→ Problem requirements: Begin with the line containing "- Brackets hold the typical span" and end with the line containing "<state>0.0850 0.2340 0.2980"; set down that block verbatim and nothing else.

— begin —

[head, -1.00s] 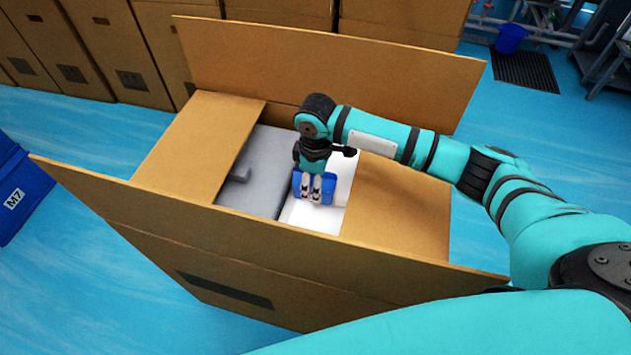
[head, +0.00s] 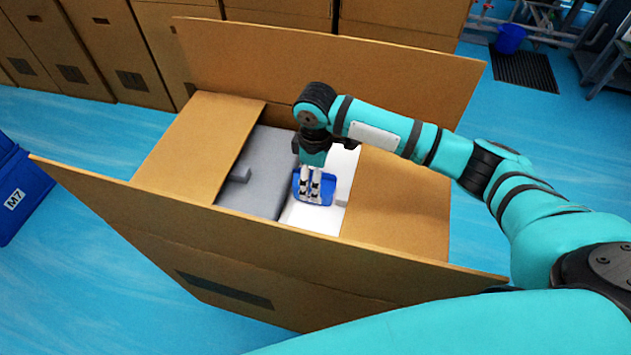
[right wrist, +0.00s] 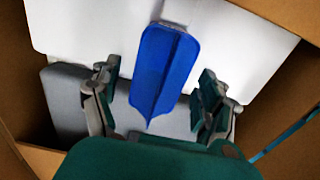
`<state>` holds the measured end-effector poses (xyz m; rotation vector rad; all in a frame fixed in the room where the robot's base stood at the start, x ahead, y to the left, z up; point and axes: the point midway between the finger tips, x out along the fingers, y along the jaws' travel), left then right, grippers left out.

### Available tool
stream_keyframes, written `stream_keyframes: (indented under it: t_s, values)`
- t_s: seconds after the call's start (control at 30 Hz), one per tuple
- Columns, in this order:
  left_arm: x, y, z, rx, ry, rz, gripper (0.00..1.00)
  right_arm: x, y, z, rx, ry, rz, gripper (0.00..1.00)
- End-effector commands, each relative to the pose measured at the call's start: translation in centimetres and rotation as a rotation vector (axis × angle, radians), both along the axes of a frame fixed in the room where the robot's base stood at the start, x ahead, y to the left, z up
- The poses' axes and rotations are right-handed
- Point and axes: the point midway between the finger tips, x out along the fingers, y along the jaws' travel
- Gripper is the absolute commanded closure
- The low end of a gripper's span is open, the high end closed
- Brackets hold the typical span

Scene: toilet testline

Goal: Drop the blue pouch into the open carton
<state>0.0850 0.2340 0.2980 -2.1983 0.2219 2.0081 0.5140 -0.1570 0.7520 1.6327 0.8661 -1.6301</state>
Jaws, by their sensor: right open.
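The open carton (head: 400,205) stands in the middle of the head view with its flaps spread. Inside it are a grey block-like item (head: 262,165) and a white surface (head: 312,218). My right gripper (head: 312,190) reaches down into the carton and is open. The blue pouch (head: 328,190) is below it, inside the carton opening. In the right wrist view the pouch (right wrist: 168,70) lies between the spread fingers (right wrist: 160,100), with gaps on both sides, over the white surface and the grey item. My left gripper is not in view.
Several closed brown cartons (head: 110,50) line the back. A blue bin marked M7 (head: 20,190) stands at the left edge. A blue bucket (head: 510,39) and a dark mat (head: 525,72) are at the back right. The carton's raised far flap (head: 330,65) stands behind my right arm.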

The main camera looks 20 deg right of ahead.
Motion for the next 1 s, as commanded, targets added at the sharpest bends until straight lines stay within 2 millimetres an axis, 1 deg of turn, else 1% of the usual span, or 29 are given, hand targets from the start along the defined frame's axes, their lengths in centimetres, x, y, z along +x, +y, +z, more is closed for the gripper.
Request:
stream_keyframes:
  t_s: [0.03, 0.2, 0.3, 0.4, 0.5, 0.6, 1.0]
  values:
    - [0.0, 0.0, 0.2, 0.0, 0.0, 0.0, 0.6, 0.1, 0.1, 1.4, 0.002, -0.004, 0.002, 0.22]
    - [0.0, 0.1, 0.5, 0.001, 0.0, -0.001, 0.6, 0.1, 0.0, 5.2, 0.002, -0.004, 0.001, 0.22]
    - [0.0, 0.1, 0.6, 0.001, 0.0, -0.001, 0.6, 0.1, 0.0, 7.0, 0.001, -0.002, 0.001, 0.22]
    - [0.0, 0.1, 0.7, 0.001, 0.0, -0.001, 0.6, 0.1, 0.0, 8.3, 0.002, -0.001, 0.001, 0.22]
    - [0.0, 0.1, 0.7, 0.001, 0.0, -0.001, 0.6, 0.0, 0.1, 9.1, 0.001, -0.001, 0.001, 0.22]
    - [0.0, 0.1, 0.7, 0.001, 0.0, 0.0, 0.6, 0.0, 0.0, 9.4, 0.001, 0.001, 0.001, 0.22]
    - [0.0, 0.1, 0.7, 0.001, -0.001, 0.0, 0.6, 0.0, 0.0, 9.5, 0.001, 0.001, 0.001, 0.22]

— end —
— begin —

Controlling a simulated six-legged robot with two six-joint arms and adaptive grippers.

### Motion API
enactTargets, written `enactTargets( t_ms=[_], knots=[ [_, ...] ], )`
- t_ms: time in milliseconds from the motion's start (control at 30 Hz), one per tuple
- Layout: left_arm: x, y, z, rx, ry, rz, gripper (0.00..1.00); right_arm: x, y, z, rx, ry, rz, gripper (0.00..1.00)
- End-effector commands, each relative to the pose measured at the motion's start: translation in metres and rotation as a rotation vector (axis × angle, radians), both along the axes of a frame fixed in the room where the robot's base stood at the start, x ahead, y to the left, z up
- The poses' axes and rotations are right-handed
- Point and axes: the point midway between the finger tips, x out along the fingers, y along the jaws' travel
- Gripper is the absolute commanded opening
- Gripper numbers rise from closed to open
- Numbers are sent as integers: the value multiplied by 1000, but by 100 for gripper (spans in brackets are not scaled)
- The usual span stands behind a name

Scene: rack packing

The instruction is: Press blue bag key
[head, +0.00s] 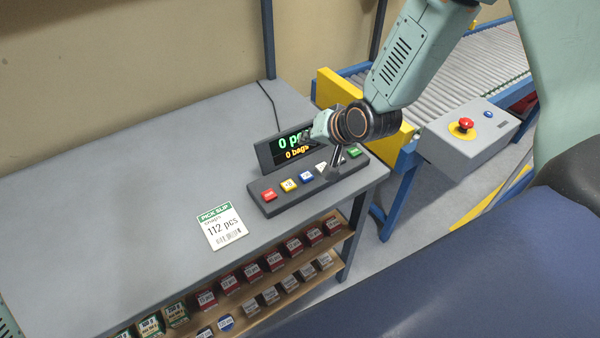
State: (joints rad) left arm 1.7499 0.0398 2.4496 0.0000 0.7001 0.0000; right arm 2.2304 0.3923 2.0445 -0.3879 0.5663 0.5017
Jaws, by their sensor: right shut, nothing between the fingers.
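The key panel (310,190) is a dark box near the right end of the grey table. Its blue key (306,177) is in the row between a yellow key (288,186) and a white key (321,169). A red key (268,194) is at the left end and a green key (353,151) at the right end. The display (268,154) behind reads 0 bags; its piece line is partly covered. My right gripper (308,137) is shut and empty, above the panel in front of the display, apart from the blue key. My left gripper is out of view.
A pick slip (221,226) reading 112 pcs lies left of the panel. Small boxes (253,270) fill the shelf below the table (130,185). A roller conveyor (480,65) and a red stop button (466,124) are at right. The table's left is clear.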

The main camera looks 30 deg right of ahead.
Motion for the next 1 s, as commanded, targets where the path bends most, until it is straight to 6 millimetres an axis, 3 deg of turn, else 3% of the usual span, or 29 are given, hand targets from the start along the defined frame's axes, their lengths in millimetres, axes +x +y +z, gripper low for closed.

— end —
— begin —

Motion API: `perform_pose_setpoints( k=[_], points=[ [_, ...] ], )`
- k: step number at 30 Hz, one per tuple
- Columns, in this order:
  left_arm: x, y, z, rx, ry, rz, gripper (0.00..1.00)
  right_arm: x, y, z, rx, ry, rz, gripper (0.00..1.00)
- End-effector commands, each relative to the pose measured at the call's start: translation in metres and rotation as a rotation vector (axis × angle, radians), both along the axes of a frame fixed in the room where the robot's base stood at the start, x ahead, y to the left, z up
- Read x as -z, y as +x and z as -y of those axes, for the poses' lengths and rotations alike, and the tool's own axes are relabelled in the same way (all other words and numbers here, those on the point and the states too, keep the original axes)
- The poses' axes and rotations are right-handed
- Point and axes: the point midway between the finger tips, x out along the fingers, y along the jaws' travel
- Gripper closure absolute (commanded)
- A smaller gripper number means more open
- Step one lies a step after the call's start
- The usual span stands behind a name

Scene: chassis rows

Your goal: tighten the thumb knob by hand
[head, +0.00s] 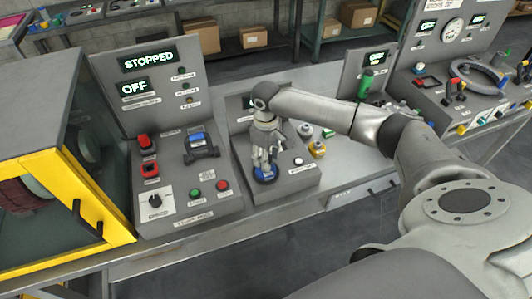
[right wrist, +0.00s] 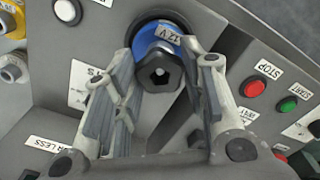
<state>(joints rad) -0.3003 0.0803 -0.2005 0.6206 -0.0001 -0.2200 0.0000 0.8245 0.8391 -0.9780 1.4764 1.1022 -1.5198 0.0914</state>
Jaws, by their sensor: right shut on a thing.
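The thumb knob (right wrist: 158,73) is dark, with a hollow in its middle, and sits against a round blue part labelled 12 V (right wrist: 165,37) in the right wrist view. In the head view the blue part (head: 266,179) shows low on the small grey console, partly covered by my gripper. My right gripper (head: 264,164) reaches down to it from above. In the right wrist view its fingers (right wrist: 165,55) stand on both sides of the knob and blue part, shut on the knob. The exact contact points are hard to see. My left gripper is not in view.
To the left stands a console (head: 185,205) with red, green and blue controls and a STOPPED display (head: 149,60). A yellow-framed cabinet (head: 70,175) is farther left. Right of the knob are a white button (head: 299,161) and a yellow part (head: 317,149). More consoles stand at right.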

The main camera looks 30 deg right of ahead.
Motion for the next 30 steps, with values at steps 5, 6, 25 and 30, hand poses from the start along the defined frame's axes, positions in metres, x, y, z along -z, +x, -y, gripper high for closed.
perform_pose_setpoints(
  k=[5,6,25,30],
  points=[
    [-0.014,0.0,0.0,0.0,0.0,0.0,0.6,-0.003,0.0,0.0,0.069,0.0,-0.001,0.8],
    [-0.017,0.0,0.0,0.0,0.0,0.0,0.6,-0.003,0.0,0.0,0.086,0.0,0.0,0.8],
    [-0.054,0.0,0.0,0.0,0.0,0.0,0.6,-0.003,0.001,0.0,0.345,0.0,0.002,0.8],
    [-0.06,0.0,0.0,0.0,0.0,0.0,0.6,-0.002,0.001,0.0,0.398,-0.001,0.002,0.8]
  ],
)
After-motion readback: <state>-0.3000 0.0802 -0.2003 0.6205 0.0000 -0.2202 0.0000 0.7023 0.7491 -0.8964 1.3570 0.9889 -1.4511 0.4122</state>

— end —

→ Solution for this problem:
- Brackets hold the typical span

Scene: toilet testline

Goal: Drop the blue pouch into the open carton
<state>0.0850 0.2340 0.2980 -2.1983 0.2219 2.0081 0.5140 -0.1570 0.7520 1.6327 0.8661 -1.6301</state>

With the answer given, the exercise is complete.